By the way – beliefs can be situational. For example, “it’s a tough market out there”, “telemarketing doesn’t work”.
Write down every negative, destructive and unhelpful belief statement that comes into your head and where you first heard it.
Next – get a fresh piece of paper (a fresh page in your Word document) and write the first lie (belief) down as a heading.
Underneath each lie, write down all the reasons why that lie might not be true for you. I’m not asking you to disbelieve it (it’s ingrained in your subconscious, just like the piece of rope holding the elephant in captivity) – I’m just asking you to think about possibilities as to why – for you – that belief might be a lie.
After you’ve exhausted your list of possible lies; when you’ve got no more lies in you I want you to look over the list again and see it with different eyes.
Truly see that the lies you’ve been believing aren’t your lies – they’re other peoples’ that you’ve taken on as your own!
This process can be as easy or as difficult as you want to make it.
Remember when you first discovered Father Christmas wasn’t true? Or the Tooth Fairy? Or the Easter Bunny? You may have felt a sense of betrayal (I know I sure did!).

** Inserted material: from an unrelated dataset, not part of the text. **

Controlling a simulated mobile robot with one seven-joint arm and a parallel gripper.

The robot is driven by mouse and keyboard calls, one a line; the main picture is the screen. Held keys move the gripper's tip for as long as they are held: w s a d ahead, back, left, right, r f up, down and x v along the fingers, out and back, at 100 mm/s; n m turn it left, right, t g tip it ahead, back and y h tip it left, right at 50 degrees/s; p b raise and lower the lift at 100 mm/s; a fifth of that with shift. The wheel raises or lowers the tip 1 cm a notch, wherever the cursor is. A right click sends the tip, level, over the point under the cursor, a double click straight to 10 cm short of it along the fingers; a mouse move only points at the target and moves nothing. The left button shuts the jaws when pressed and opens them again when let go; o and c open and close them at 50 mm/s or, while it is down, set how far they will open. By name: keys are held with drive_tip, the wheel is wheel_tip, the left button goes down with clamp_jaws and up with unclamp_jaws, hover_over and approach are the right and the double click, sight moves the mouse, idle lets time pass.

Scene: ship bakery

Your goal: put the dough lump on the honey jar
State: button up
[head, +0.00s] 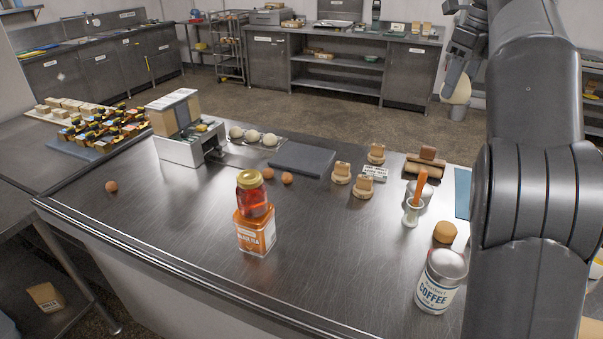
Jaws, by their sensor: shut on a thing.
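The honey jar (253,204), red-amber with a yellow lid, stands upright on top of an orange tea tin (257,238) near the front middle of the steel counter. My gripper (455,76) is at the upper right, raised above the counter. It is shut on a pale dough lump (458,91), which hangs below its fingers, well to the right of the honey jar and apart from it. The jar's lid is bare. My arm covers much of the right side.
A coffee tin (440,281), a holder with an orange-handled tool (413,208) and wooden pieces (375,153) stand to the right. Bare counter (330,245) lies between the jar and the coffee tin.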

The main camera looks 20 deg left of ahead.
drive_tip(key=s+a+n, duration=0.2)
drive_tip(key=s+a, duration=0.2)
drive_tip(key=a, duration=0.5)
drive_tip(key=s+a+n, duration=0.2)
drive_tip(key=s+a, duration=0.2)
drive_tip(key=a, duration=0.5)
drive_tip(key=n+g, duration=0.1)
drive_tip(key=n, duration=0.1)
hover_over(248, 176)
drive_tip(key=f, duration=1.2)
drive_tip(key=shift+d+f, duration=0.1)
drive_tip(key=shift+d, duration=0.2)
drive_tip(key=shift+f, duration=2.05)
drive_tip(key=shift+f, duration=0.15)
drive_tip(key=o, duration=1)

You may experience a bit of that when you realise that you’ve been believing a lie all your life when you didn’t need to!
Now that you know, you no longer need to continue believing everyone else’s lies about you.
It’s time to go out there and be your most awesome, magnificent best version of yourself you can be.
You can be the #1 Salesperson in your office (if you want to).
You can be the Top Lister in your office (if you want to).
All you have to do is do the activity and adopt the mindset of the person you want to be like.
Which is probably not wishing life were different while continuing to squander time playing Candy Crush or going down another rabbit hole on Facebook.
You have the power to change. You – and no one else – is in control of the thoughts inside your head. If you believe that someone else “makes” you think or feel a certain way, that’s another lie! Because no one can get inside your head unless you let them!